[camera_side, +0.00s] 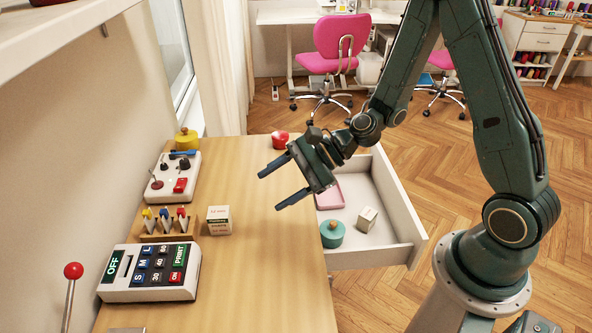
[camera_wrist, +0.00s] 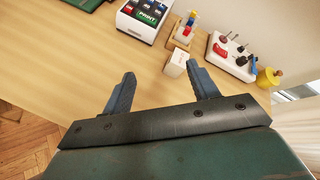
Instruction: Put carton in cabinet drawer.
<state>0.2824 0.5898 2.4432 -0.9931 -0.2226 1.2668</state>
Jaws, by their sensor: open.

★ ★ ★ ★

#### TASK TO COMPLETE
Restate the data above exactly, stripping out each image.

#### TASK RESULT
[camera_side, +0.00s] 
[camera_wrist, +0.00s] 
Instruction: Put carton in cabinet drawer.
<state>0.2824 0.5898 2.4432 -0.9931 -0.2226 1.2668</state>
Jaws, by their sensor: open.

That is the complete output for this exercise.